=== Exercise objective ===
Take the line containing "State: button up" and all lines after it to the end of the records, and output them exactly.

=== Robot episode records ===
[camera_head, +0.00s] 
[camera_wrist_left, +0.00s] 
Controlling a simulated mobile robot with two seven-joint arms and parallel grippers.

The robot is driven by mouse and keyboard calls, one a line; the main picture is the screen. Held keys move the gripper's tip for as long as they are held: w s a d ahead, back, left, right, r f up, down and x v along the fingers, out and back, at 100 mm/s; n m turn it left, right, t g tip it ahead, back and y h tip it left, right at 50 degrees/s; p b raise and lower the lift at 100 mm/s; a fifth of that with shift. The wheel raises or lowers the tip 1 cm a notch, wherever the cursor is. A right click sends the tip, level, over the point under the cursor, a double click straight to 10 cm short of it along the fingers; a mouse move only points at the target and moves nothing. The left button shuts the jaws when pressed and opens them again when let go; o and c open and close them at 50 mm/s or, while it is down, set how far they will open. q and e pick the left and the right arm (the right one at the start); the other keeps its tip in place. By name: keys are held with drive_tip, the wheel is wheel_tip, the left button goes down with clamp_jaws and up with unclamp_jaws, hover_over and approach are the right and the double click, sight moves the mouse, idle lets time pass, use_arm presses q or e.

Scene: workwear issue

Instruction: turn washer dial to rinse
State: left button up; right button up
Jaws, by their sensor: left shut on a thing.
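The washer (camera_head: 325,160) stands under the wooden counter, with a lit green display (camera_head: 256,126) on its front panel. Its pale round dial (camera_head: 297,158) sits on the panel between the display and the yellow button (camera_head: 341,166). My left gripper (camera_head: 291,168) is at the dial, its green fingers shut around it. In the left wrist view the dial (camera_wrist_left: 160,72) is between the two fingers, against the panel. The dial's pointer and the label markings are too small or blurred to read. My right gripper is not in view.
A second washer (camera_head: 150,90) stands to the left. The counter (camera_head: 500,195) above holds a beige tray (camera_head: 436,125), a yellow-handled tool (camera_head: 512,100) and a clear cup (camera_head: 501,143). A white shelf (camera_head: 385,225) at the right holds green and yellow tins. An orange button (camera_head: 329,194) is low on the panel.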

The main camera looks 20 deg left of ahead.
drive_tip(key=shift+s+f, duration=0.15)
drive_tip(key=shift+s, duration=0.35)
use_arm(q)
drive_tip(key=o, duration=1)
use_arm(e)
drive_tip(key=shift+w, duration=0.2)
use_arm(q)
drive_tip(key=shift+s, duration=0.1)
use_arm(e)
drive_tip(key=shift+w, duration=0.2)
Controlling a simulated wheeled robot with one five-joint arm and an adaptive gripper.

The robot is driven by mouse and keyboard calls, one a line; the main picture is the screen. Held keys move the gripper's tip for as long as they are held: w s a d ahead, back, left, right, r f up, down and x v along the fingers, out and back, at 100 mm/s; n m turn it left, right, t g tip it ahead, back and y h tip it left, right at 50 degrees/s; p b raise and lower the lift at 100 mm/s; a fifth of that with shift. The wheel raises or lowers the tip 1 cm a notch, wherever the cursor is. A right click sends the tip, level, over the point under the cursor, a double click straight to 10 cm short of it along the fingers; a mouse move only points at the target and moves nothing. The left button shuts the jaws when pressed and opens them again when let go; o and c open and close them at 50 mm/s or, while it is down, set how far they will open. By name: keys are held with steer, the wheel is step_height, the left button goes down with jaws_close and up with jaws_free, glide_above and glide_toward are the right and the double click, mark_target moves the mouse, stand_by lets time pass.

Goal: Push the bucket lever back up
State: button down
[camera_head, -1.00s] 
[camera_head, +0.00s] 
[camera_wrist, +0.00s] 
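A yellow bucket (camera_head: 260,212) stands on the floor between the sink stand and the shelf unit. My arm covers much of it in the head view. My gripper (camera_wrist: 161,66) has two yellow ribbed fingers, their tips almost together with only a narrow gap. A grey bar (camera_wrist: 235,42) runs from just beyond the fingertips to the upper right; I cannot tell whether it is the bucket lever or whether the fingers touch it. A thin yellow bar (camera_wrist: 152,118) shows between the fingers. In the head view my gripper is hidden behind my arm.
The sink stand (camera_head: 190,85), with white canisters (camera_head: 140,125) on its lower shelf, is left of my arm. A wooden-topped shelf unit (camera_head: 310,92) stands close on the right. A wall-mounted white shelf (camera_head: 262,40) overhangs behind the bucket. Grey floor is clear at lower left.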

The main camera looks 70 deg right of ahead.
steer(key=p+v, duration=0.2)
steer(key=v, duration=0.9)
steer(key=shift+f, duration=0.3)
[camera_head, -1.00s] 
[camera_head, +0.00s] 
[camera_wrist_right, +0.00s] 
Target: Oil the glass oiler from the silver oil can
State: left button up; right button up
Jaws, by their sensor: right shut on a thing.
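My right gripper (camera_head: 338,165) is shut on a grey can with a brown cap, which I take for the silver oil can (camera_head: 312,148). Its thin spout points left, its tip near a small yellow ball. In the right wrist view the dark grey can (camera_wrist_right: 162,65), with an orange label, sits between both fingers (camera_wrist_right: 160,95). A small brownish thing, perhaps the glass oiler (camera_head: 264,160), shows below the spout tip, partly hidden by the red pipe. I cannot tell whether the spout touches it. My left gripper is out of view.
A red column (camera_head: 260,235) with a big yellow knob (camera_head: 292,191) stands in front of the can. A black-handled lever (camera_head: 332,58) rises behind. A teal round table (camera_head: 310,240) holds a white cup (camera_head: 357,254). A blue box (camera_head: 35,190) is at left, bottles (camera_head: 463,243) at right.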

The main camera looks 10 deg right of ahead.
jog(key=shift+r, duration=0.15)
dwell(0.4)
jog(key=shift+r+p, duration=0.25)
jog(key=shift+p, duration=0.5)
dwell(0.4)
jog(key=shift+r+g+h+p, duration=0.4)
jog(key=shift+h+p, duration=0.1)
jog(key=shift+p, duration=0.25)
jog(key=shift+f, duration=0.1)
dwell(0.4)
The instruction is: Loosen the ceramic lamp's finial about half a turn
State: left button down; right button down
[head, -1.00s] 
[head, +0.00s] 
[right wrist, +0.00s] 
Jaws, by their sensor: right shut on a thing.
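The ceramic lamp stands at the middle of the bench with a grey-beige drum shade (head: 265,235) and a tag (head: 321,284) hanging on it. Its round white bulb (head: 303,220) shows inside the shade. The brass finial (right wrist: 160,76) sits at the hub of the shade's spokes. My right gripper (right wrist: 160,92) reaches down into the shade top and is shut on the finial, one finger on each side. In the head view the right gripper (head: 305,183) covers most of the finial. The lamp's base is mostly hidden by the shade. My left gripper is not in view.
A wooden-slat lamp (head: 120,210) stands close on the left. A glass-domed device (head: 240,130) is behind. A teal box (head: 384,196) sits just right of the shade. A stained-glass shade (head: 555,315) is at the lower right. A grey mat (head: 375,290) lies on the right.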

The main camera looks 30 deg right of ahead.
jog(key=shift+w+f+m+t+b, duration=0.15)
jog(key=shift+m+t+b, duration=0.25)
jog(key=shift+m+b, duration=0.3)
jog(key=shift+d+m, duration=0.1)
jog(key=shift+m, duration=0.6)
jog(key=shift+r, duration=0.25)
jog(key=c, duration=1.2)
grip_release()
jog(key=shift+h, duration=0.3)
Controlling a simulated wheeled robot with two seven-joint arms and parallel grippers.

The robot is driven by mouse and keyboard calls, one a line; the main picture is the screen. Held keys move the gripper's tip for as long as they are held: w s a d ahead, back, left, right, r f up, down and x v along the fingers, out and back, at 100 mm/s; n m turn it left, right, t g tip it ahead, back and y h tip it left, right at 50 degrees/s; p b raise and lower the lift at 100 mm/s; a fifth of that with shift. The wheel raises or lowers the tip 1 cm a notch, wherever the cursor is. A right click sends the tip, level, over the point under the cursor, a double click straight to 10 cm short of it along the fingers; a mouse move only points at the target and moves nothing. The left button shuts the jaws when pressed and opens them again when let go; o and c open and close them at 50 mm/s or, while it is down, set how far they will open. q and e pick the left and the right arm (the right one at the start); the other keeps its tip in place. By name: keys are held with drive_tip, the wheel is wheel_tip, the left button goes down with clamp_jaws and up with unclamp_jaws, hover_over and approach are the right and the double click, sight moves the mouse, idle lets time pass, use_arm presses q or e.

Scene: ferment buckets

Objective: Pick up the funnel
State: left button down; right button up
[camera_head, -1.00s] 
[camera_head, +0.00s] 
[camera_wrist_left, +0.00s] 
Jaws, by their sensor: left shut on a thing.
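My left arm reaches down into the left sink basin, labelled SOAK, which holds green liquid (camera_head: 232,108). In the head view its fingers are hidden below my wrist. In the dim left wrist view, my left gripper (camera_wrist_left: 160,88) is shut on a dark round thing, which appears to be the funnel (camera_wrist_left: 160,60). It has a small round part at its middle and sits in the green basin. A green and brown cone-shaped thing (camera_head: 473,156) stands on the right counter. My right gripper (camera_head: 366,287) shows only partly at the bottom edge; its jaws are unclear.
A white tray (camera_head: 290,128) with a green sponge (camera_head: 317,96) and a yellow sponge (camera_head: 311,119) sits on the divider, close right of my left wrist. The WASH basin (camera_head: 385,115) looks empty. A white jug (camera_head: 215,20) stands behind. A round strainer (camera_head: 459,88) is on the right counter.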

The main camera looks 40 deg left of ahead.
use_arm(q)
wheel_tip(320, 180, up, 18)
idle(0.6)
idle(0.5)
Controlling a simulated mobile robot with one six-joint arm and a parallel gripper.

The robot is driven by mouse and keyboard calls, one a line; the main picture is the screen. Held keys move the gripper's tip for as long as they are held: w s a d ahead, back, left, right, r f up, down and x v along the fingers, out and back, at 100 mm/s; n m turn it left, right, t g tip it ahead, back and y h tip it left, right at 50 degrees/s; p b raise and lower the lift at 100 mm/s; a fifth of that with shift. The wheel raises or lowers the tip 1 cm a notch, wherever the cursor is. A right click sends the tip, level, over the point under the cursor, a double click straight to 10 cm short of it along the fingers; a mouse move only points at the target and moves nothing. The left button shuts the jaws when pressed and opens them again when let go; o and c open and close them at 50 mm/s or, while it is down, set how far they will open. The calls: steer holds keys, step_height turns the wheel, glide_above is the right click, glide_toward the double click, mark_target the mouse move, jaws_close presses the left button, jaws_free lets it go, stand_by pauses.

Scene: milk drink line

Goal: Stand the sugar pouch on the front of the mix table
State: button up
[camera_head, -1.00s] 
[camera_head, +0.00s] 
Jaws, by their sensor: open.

=== Response to this task ===
State: button up
[camera_head, -1.00s] 
[camera_head, +0.00s] 
Jaws, by their sensor: open.

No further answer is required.